What you are asked to do. Reproduce exactly the lines from the one containing "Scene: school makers" through the one containing "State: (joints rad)", both included, and nothing else.

Data provided.
* START *

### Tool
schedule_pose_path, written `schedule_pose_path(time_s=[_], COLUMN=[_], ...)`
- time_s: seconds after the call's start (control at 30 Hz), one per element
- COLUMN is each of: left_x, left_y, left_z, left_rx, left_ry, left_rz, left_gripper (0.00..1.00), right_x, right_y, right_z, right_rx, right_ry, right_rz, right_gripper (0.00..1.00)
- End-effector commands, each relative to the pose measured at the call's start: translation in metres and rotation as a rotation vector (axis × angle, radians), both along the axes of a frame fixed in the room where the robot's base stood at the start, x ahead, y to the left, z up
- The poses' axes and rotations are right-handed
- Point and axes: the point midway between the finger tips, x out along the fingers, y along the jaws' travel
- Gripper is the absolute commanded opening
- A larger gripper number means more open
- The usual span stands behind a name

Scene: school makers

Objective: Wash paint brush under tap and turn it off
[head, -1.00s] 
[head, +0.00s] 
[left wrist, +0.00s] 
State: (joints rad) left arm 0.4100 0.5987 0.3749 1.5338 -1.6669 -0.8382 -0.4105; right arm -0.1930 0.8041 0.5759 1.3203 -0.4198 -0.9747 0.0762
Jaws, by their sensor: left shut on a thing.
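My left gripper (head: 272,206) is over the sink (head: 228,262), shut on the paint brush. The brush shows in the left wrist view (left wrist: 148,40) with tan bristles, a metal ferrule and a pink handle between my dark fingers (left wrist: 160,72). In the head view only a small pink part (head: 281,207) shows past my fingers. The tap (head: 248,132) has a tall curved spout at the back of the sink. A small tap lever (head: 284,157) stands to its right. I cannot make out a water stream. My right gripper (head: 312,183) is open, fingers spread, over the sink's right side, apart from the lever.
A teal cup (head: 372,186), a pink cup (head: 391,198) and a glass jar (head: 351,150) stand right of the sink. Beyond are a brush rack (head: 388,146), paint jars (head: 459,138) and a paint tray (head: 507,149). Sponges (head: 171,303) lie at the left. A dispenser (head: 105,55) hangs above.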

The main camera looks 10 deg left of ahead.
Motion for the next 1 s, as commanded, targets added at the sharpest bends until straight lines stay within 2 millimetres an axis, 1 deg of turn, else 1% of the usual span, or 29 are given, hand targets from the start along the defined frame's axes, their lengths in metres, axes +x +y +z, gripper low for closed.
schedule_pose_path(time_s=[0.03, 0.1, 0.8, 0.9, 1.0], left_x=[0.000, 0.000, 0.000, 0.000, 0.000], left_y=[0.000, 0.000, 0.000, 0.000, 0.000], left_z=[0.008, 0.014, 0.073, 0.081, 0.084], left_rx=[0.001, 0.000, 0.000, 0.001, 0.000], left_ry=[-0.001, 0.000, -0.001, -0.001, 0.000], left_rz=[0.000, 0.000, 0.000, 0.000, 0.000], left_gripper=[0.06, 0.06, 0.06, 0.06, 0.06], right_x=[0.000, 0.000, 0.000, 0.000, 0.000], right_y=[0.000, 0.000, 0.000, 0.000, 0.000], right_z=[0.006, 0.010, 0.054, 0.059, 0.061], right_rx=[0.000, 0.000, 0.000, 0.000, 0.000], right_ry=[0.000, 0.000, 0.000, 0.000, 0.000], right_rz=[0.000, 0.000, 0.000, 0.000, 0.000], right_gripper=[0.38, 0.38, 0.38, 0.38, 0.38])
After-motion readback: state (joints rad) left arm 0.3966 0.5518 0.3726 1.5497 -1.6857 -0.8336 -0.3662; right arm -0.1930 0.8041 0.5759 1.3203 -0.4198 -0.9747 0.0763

* END *

The response.
Scene: school makers

Objective: Wash paint brush under tap and turn it off
[head, -1.00s] 
[head, +0.00s] 
[left wrist, +0.00s] 
State: (joints rad) left arm 0.4100 0.5987 0.3749 1.5338 -1.6669 -0.8382 -0.4105; right arm -0.1930 0.8041 0.5759 1.3203 -0.4198 -0.9747 0.0762

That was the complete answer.